── Stored data ──
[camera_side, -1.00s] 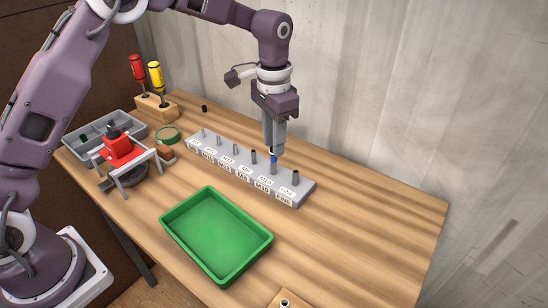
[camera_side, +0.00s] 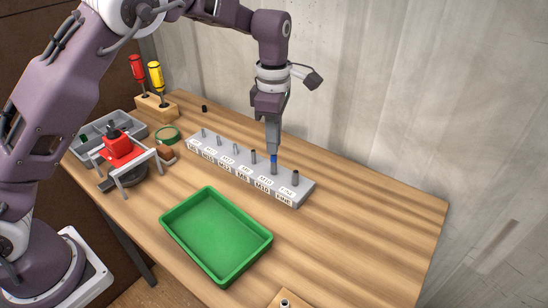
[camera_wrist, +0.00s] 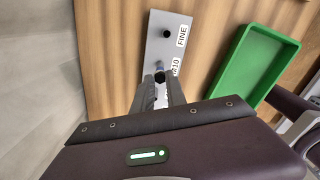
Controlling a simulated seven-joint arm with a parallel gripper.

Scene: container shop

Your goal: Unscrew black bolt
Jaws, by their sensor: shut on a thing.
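My gripper (camera_side: 273,153) points straight down over the grey labelled rack (camera_side: 222,171), at the post beside the one at the right end. Its fingers are shut on a small dark bolt head (camera_wrist: 160,77), seen between the fingertips in the wrist view by the "M10" label. In the side view a blue part (camera_side: 273,158) shows at the fingertips, above a grey post (camera_side: 273,169); the black head is hidden there. Another black-topped post (camera_side: 295,178) stands at the right end, by the "FINE" label in the wrist view (camera_wrist: 166,32).
A green tray (camera_side: 262,246) lies in front of the rack. A red-topped fixture (camera_side: 118,146), a grey divided bin (camera_side: 133,122) and a screwdriver block (camera_side: 155,108) stand at the left. A wall rises behind the table. The right side of the table is clear.
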───
Exercise requirements: Output exactly those lines that lie from the line with "Controlling a simulated" through the line with "Your goal: Unscrew black bolt", with both of those lines included.

Final result:
Controlling a simulated seven-joint arm with a parallel gripper.

Scene: container shop

Your goal: Unscrew black bolt

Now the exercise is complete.